Homo sapiens are a funny species. Along most of the traditionally studied domains of intelligence, we do not outshine other mammals: our perception, memory, attention, planning, and decision-making skills are nothing special for a mammal of our size (Henrich and Muthukrishna, 2021). Rather we distinguish ourselves primarily along social-cognitive dimensions. For instance, we improvisationally achieve cooperation through means such as persuasion and negotiation, reciprocity and reputational concern, alliances and incentive alignment, imitation and teaching, leadership and responsibility, commitments and promises, trust and monitoring, sharing and division of labor, social norms, and institutions, and many and more still. As AI researchers interested in building human-like AGI, we need to make sure the machine intelligences we are building possess all the core skills of the human social-cognitive repertoire before we let them participate in human society.
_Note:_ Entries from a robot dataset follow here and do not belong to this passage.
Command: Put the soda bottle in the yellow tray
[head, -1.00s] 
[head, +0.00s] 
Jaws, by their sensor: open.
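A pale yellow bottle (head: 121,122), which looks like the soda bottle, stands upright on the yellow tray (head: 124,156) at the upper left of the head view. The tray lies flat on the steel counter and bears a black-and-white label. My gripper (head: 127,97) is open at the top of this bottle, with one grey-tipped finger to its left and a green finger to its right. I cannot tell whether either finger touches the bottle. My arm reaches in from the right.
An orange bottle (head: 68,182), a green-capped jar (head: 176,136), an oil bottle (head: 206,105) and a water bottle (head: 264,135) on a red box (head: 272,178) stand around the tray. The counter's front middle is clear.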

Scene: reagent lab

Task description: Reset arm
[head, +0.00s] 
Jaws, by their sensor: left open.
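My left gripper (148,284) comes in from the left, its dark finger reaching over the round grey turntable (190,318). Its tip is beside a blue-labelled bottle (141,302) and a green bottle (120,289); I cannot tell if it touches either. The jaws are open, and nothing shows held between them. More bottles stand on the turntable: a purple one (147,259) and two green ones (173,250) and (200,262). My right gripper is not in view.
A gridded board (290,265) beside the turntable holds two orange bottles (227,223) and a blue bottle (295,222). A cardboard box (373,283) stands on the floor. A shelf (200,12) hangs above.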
We propose to take an approach to building advanced AI systems based on reverse engineering human intelligence. The reverse engineering approach is common in AI, especially with people who work on the “classic”’ cognitive abilities like perception, attention, and memory. But, so far, we think reverse engineering is under-explored with regard to the social-cognitive abilities that underlie important skills such as cooperation. In this case, what is needed is for us to figure out what are the social-cognitive capacities, representations, and motivations that underlie human collective intelligence and then build them into our AGI systems.
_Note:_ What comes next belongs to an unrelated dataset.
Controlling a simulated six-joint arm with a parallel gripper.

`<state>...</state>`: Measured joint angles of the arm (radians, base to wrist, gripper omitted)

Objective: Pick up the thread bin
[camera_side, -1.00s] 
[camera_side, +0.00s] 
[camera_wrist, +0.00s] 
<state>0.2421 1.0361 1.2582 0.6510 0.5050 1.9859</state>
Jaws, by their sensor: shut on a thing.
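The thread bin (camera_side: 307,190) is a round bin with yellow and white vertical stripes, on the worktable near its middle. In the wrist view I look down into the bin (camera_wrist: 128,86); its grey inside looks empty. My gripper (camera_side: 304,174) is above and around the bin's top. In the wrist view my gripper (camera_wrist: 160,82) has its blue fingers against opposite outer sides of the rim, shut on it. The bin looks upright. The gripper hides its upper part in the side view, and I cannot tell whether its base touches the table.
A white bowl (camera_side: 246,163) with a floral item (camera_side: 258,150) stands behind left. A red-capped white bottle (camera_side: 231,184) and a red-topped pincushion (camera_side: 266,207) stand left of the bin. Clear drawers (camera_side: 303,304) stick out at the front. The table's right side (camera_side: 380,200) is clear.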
For this multi-agent-first and reverse engineering-oriented AI research program to progress, it needs to settle two main methodological questions: (1) how to train agents so that they develop social-cognitive abilities on par with those of humans. (2) how to measure progress toward the goal. The methodology we have proposed, Melting Pot, addresses both of these questions (Leibo et al. 2021).
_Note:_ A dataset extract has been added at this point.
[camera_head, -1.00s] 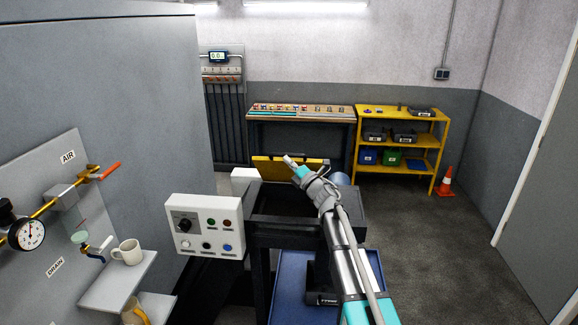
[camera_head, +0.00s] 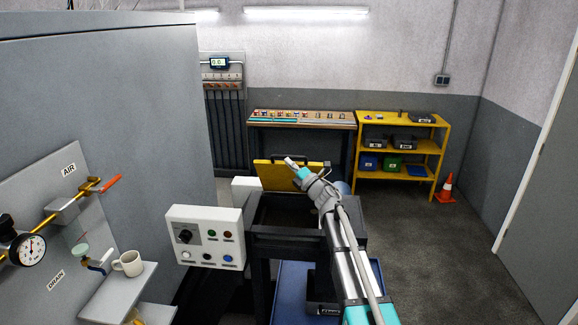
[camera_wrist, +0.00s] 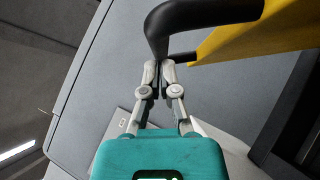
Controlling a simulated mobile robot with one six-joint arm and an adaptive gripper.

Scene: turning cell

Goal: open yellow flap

Melting Pot the evaluation protocol
Let’s start first by talking about how Melting Pot provides a recipe for measuring progress. The key idea is to always measure generalization. Otherwise, agents might overfit to one another’s behavior. This kind of overfitting can be extremely brittle and unlikely to work in the real world. To measure social-cognitive skills, the key type of generalization we need to look at is social generalization, i.e. generalization to interactions in unfamiliar social situations involving both familiar and unfamiliar individuals.
Melting Pot consists of a set of test scenarios and a protocol for using them. A scenario is a multi-agent environment that tests the ability of a focal population of agents to generalize to novel social situations. Each scenario is formed by a substrate and a background population. The term ‘substrate’ refers to the physical part of the world: its spatial layout, where the objects are, how they move, the rules of physics, etc. The term ‘background population’ refers to the part of the simulation that is imbued with agency—excluding the focal population. While the substrate is experienced by the focal population during training, the background population is not. Thus the performance of the focal population in a test scenario measures how well its agents generalize to social situations they were not directly exposed to at training time.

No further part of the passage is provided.